After dark it begins to rain and the water starts dripping in again. What I don’t get is why it drips in different places on different days. As the wind blows the rain against the house, I suddenly realise that Cody, the herd dog, has sneaked in at some point during the evening and is lying in a corner behind a rocking chair. I shoo him out. Cody goes around the house to the screen door in the kitchen and whimpers to come in. Why doesn’t he just go to the covered walkway like the rest of the dogs? Suddenly, while I am sitting on the sofa reading, Phil, the newest dog on the ranch, slinks in from the back room into the living room, also heading to get behind some furniture.
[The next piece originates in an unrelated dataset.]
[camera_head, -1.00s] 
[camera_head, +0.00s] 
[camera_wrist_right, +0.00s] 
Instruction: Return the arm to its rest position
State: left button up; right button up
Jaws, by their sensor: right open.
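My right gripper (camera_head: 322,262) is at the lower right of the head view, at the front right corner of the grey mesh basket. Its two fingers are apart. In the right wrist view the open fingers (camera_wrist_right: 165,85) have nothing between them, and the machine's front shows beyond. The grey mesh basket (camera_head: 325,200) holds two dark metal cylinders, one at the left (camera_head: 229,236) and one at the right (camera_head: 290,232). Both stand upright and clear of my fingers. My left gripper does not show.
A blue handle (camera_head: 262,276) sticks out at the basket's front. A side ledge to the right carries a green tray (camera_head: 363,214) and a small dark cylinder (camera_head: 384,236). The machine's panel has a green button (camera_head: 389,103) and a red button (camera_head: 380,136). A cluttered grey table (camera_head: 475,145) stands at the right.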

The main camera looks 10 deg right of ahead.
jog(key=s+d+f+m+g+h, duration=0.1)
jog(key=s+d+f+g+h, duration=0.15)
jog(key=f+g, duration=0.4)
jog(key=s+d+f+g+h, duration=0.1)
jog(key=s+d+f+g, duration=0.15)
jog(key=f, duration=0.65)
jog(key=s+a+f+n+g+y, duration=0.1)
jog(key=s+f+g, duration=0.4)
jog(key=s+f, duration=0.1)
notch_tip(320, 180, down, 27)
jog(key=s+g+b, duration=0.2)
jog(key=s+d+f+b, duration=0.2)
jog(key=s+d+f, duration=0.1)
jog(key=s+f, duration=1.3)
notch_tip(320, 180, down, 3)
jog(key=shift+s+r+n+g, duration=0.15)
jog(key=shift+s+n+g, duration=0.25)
I leap up and Phil streaks back whence he came with his tail between his leg and looking guilty. The outside door in the office has been left ajar. He must have come in that way. I look under all the furniture to make sure he is not actually hiding somewhere in the house (one time I found him snoozing under the bed. Cody has a few regular hiding places; a favourite is behind the cooking range. Once I found Tank behind our bed in the guest house; he gave himself away because of his pong). I feel like Clyde Beatty, the animal tamer, around here! The two Chihuahuas, dry inside, yap at the bigger dogs outside in the damp. Building up diplomatic brownie points, no doubt. The cats have learned to find shelter at night when they get tossed out of the house. Now, if they would only catch mice.